Challenge:
Repeat exactly the lines of the listing below, please, starting with the first and ending with the line containing "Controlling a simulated"; leave out the rest.

Input records:

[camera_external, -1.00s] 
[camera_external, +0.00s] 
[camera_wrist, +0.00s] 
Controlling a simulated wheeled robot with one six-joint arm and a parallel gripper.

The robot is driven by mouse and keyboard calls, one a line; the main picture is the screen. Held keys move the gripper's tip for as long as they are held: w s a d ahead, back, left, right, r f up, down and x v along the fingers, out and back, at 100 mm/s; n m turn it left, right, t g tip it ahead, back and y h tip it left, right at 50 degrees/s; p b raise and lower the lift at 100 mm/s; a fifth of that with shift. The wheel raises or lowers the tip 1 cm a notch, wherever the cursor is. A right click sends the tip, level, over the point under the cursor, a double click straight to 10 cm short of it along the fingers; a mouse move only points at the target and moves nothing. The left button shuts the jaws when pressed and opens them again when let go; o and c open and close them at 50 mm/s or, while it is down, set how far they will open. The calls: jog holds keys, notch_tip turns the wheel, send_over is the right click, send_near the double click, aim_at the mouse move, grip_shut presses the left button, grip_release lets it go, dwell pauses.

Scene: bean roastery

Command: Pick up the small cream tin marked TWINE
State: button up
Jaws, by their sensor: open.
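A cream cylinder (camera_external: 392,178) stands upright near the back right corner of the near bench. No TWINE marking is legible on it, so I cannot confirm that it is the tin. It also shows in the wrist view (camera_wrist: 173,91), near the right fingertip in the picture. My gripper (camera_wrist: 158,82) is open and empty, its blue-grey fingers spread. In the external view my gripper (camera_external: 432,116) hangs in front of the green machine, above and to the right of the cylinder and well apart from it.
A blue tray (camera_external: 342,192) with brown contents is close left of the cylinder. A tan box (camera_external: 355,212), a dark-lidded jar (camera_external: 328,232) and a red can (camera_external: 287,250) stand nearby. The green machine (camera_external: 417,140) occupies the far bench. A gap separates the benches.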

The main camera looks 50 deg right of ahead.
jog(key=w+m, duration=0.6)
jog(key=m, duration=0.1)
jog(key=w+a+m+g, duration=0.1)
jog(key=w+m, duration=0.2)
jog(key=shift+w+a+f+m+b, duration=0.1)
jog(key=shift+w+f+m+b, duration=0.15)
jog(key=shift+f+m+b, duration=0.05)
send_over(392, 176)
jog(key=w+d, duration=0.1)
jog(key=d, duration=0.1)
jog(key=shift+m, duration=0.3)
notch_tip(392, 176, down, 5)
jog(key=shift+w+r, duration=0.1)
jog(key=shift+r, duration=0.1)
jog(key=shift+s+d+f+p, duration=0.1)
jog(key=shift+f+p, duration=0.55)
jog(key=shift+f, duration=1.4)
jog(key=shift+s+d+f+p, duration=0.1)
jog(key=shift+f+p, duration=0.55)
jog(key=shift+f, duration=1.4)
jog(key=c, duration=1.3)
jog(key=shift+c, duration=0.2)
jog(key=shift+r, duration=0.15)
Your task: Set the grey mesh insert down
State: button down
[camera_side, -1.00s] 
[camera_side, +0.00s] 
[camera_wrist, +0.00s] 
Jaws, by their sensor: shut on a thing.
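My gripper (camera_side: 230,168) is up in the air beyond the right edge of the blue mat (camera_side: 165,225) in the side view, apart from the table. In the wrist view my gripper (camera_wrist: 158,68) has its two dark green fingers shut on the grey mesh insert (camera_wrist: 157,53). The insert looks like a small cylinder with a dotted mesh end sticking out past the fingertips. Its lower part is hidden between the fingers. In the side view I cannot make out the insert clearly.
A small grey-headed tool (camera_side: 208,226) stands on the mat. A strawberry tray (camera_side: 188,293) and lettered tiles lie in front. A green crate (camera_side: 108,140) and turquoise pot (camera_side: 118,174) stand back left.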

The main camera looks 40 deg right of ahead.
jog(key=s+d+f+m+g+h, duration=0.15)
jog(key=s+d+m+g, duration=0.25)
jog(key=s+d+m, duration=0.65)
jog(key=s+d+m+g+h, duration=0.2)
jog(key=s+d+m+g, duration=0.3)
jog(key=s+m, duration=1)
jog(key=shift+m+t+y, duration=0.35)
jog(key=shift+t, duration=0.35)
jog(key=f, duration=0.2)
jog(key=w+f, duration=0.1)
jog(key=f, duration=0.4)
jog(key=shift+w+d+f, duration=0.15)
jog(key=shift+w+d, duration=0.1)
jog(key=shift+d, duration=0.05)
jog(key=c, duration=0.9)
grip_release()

Response:
[camera_external, -1.00s] 
[camera_external, +0.00s] 
[camera_wrist, +0.00s] 
Controlling a simulated wheeled robot with one six-joint arm and a parallel gripper.

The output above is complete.